His wife has asthma
so he only smokes outdoors
or late at night with head
and shoulders well into
the fireplace, the mesquite and oak
heat bright against his face.
Does it replace the heat
that has wandered from love
back into the natural world?
But then the shadow passion casts
is much longer than passion,
stretching with effort from year to year.
Outside tonight hard wind and sleet
from three bald mountains,
and on the hearth before his face
the ashes we’ll all become,
soft as the back of a woman’s knee.
- by Jim Harrison
I think this poem is simply lovely. A older man carefull indulges his smoking habit so that it will not bother his asthmatic wife, leading to a reminiscence on the role of love and passion in a long life. The closing two lines, recalling “ashes to ashes” and melding it into the freshly intimate back of a woman’s knees, are just so right, just so perfect in balancing what does abide in the warming shadow of passion.
Does the heat he feels on his face from the embers replace the heat of passion that has wandered back into the natural world? Isn’t it wonderful that in Harrison’s world, passion does not die or disappear – it wanders from love back into the natural world? And the shadow of passion outlasts the passion itself, stretching from year to year, but only with effort. There is more wisdom and wonder packed into these 93 words than you would find in a decade of Dr. Phil shows.

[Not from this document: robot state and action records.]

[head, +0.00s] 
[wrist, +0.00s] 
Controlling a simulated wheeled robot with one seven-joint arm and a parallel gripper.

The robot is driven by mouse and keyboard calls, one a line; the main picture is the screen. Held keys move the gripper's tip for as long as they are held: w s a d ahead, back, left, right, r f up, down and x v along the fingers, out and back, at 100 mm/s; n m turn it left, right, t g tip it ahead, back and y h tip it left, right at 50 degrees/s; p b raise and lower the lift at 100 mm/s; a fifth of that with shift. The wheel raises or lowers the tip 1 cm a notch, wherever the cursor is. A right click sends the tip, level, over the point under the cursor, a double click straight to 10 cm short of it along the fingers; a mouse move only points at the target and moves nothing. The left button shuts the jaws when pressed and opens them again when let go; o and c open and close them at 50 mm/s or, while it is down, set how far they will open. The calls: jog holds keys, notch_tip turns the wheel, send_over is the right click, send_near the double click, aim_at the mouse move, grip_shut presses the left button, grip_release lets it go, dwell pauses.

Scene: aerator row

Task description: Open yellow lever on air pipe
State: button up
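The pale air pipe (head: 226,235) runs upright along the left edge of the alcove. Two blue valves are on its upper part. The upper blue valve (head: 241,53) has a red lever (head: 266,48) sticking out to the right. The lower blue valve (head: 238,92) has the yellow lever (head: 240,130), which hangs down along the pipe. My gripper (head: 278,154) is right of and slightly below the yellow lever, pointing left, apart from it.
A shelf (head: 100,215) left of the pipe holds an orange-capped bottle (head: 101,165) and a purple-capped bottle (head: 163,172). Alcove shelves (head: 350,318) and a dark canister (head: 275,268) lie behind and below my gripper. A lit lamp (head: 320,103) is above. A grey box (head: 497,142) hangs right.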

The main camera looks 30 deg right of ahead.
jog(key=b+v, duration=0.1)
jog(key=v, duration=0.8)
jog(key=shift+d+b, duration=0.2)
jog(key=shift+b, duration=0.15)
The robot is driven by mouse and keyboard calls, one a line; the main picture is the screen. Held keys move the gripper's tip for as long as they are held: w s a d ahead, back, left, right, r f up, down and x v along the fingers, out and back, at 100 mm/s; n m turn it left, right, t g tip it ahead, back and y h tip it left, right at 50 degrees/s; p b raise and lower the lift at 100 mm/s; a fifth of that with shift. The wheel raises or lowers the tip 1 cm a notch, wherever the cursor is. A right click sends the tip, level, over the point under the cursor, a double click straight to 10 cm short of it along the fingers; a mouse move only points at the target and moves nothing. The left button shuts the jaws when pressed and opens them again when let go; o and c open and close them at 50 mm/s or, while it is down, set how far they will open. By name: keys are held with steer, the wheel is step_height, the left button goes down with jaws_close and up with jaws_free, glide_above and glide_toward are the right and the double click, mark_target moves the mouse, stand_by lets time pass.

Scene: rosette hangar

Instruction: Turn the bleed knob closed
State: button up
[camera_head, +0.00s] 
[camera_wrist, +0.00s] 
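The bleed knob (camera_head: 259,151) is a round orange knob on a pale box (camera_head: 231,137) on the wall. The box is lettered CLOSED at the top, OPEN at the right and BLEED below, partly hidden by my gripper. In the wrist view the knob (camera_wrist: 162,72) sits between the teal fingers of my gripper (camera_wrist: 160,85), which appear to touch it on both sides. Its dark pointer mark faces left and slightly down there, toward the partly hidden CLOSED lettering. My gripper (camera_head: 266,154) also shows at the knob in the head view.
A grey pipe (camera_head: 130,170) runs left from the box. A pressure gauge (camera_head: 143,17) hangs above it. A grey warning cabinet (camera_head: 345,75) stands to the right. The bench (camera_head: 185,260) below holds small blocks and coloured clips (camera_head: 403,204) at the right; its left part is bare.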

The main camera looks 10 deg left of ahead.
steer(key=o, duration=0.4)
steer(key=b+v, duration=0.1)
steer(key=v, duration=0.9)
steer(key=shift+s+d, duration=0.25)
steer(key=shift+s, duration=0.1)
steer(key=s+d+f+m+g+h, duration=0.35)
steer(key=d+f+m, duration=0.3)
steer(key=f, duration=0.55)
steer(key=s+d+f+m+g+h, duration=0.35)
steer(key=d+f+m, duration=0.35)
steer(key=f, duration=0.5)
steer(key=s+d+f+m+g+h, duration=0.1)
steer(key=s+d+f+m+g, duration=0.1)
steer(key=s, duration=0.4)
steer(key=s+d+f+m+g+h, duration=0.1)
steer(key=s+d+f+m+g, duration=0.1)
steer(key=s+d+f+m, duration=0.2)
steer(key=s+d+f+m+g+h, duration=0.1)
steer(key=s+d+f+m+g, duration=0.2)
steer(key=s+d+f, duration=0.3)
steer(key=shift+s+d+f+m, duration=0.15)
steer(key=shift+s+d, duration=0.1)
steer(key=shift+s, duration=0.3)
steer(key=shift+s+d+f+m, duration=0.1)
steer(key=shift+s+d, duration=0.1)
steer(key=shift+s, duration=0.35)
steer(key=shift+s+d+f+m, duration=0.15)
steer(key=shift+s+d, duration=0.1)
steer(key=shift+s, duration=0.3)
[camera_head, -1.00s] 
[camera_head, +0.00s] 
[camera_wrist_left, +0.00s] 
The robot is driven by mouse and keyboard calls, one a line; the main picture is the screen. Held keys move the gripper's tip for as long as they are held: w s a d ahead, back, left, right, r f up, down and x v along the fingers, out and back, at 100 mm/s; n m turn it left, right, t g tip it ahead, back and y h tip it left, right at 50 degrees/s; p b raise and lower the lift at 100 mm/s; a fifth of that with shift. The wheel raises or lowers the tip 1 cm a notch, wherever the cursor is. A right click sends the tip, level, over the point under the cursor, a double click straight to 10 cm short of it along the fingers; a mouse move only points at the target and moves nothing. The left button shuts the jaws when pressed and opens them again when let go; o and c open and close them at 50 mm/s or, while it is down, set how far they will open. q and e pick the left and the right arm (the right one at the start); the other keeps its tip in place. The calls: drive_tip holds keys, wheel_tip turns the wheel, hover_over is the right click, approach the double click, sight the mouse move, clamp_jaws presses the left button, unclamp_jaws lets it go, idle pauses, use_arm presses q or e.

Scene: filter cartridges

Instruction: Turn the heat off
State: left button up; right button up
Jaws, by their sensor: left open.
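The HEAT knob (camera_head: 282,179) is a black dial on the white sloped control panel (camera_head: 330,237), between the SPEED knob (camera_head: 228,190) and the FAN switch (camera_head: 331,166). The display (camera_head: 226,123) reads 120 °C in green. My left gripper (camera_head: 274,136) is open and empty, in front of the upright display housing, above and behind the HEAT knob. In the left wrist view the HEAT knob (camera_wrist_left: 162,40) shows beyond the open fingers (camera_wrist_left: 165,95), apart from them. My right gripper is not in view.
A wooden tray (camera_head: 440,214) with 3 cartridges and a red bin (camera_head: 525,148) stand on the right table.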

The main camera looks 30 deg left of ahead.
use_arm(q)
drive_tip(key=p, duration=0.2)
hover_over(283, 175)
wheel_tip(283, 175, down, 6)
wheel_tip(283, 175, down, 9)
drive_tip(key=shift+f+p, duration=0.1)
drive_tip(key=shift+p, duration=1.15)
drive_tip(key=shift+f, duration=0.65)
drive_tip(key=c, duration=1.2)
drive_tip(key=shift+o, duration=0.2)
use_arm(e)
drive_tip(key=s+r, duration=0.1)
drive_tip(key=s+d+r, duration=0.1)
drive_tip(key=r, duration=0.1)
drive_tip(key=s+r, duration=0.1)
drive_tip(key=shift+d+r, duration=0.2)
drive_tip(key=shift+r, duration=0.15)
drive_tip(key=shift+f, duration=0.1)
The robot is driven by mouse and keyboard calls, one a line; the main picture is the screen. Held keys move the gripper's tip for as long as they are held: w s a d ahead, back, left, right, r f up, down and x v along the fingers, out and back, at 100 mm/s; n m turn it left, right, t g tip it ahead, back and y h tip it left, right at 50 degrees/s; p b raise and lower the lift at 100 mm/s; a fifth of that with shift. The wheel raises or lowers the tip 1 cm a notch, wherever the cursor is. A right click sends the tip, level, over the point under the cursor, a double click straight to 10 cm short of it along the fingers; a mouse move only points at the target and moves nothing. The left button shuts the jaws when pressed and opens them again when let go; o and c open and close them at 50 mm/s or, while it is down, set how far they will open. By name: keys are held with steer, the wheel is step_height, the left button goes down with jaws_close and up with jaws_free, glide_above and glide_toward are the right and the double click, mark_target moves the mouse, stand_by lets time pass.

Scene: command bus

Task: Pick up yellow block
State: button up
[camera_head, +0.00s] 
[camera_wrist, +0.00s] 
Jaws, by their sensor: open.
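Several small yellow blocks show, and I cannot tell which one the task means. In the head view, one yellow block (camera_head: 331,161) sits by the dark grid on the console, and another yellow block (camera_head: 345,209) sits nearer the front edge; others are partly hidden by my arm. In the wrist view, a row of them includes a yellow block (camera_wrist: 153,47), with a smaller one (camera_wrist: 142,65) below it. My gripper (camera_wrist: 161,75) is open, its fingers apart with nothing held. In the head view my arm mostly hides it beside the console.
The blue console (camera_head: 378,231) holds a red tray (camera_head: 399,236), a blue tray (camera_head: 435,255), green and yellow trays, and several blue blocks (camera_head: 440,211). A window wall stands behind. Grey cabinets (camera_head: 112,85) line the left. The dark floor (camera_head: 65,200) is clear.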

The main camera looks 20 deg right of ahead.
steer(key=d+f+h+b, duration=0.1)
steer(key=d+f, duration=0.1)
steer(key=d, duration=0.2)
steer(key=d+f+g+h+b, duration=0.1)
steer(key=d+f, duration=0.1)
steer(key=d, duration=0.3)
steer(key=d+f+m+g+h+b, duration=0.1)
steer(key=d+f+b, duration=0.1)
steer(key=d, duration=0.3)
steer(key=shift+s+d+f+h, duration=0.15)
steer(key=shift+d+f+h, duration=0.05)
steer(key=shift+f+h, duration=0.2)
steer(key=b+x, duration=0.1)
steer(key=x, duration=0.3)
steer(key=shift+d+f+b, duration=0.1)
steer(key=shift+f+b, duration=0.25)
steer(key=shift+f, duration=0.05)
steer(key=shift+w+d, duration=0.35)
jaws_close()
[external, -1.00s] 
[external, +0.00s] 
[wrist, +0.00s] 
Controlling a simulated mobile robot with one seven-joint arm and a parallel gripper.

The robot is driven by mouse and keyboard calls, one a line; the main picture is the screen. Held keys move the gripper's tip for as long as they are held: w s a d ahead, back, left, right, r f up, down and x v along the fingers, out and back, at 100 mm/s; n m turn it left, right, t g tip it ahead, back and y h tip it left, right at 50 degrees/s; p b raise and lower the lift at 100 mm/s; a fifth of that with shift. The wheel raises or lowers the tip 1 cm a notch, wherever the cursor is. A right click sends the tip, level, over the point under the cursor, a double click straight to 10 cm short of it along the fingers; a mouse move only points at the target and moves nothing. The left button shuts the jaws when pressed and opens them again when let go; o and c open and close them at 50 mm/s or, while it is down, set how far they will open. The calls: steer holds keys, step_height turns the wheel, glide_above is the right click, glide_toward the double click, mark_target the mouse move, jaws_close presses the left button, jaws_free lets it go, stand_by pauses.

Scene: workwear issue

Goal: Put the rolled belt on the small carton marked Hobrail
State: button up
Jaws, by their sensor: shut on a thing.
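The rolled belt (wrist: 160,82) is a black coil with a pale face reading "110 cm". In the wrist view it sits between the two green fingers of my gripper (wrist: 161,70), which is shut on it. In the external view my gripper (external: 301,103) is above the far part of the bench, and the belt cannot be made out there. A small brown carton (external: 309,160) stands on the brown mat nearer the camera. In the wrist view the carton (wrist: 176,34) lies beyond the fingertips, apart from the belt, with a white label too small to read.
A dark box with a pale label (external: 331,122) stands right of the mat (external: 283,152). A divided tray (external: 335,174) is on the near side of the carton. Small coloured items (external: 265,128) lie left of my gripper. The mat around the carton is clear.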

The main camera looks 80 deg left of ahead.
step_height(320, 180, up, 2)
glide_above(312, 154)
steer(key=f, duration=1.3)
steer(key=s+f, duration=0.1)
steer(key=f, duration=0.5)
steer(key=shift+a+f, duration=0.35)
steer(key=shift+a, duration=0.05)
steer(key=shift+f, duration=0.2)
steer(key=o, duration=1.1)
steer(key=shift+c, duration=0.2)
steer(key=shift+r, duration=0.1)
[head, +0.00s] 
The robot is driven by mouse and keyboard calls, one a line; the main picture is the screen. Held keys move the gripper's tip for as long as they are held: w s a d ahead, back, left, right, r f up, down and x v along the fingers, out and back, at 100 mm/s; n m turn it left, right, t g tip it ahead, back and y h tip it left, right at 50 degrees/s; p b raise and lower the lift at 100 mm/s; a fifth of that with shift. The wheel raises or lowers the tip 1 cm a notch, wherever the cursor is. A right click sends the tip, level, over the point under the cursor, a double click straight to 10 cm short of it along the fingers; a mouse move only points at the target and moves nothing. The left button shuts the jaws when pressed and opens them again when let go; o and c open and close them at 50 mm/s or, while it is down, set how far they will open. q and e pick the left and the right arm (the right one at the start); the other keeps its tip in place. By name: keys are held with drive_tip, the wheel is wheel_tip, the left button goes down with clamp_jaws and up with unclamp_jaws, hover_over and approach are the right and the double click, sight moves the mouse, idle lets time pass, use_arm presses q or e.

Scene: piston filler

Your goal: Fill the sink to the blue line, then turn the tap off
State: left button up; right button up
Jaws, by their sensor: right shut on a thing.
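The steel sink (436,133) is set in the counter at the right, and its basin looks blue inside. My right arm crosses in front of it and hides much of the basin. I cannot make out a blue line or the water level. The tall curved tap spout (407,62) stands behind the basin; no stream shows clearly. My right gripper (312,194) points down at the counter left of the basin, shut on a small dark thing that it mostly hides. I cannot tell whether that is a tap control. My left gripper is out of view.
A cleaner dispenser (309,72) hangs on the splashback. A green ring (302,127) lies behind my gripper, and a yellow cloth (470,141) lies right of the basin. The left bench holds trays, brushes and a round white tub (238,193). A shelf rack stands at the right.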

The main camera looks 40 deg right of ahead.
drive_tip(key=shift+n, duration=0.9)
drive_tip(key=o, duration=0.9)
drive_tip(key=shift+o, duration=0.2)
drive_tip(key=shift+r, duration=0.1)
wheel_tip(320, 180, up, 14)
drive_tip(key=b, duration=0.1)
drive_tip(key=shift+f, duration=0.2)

I first came across Jim Harrison as a novelist. His novels are like Raymond Carver writing about an adult Nick Adams. They are rooted in nature and solitude, but they are painted with a somewhat broader emotional palette, while retaining an admirable stoicism.
In a world where many work other jobs to support their novel-writing ambitions, Harrison’s devotion to his poetry is demonstrated by the fact that he works at novel-writing to support his poetry. His poetic attention to just the right words strengthens his novels, and his novelist’s attention to the nuances of human interaction fuels his poetry.
Harrison is a hunter, fisherman and all-around outdoorsman, and those interests are at the heart of almost all his work. You can find a reading, an interview, and more biographical information about Harrison here. As always, I encourage you to listen to the poet read his own work – it gains a depth in his gravelly voice that the written word cannot convey.
A simple gesture – smoking up a chimney – becomes a lovely meditation on love, loss, passion, mortality, and intimacy. That is the power of poetry in the hands of a mature master.